--- DATA EXCERPT ---

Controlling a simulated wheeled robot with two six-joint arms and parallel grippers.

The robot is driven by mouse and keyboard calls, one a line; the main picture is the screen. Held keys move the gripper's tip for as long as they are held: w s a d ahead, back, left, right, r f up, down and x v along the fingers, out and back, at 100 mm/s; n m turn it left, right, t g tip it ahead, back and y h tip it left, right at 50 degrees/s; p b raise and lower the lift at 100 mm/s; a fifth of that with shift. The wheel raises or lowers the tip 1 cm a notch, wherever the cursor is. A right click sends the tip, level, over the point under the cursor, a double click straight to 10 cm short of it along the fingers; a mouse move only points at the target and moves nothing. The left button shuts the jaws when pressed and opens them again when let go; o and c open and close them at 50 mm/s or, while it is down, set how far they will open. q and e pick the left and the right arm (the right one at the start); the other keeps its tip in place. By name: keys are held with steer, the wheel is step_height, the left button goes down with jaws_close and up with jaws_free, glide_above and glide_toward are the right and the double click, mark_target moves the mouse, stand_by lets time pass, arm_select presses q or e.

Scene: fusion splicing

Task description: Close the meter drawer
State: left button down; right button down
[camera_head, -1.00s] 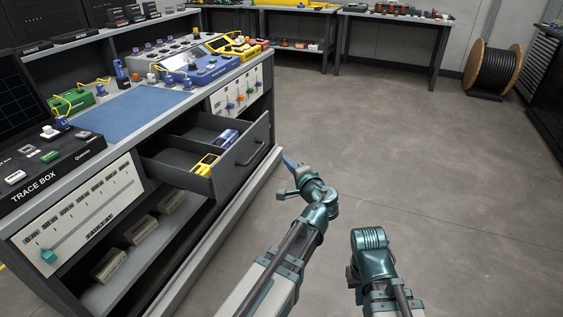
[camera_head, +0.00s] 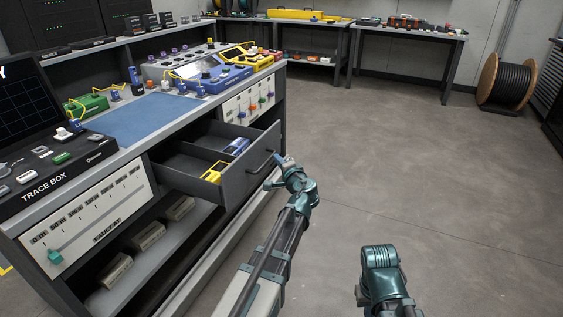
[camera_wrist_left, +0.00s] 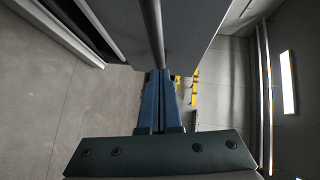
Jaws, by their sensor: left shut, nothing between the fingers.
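The meter drawer (camera_head: 236,186) stands pulled out from the bench, with a dark front and a bar handle (camera_head: 262,164). A yellow meter (camera_head: 212,173) and a blue meter (camera_head: 236,147) lie in it. My left gripper (camera_head: 270,185) is at the outer side of the drawer front, close to the handle. In the left wrist view its blue fingers (camera_wrist_left: 158,85) are shut with nothing between them, and their tips overlap the handle bar (camera_wrist_left: 152,25); contact cannot be told. My right arm shows at the lower right, but its gripper does not.
The bench (camera_head: 140,125) carries a blue mat (camera_head: 138,120), a trace box (camera_head: 55,172) and several instruments. A lower shelf (camera_head: 150,262) under the drawer holds several boxes. The floor (camera_head: 400,180) right of the drawer is clear. A cable reel (camera_head: 507,80) stands far right.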

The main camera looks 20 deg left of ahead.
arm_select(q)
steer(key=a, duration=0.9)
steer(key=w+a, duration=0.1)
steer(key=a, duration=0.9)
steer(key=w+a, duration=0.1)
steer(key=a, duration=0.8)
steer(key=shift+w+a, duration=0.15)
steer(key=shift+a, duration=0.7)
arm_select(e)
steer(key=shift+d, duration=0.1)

---

### GIVEN INSTRUCTION
Set down all the data again exactly as above, pictures excluded.

### SOLUTION TO THE PROBLEM
Controlling a simulated wheeled robot with two six-joint arms and parallel grippers.

The robot is driven by mouse and keyboard calls, one a line; the main picture is the screen. Held keys move the gripper's tip for as long as they are held: w s a d ahead, back, left, right, r f up, down and x v along the fingers, out and back, at 100 mm/s; n m turn it left, right, t g tip it ahead, back and y h tip it left, right at 50 degrees/s; p b raise and lower the lift at 100 mm/s; a fifth of that with shift. The wheel raises or lowers the tip 1 cm a notch, wherever the cursor is. A right click sends the tip, level, over the point under the cursor, a double click straight to 10 cm short of it along the fingers; a mouse move only points at the target and moves nothing. The left button shuts the jaws when pressed and opens them again when let go; o and c open and close them at 50 mm/s or, while it is down, set how far they will open. q and e pick the left and the right arm (the right one at the start); the other keeps its tip in place. By name: keys are held with steer, the wheel is step_height, the left button goes down with jaws_close and up with jaws_free, glide_above and glide_toward are the right and the double click, mark_target moves the mouse, stand_by lets time pass, arm_select presses q or e.

Scene: fusion splicing

Task description: Close the meter drawer
State: left button down; right button down
[camera_head, -1.00s] 
[camera_head, +0.00s] 
[camera_wrist_left, +0.00s] 
Jaws, by their sensor: left shut, nothing between the fingers.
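The meter drawer (camera_head: 236,186) stands pulled out from the bench, with a dark front and a bar handle (camera_head: 262,164). A yellow meter (camera_head: 212,173) and a blue meter (camera_head: 236,147) lie in it. My left gripper (camera_head: 270,185) is at the outer side of the drawer front, close to the handle. In the left wrist view its blue fingers (camera_wrist_left: 158,85) are shut with nothing between them, and their tips overlap the handle bar (camera_wrist_left: 152,25); contact cannot be told. My right arm shows at the lower right, but its gripper does not.
The bench (camera_head: 140,125) carries a blue mat (camera_head: 138,120), a trace box (camera_head: 55,172) and several instruments. A lower shelf (camera_head: 150,262) under the drawer holds several boxes. The floor (camera_head: 400,180) right of the drawer is clear. A cable reel (camera_head: 507,80) stands far right.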

The main camera looks 20 deg left of ahead.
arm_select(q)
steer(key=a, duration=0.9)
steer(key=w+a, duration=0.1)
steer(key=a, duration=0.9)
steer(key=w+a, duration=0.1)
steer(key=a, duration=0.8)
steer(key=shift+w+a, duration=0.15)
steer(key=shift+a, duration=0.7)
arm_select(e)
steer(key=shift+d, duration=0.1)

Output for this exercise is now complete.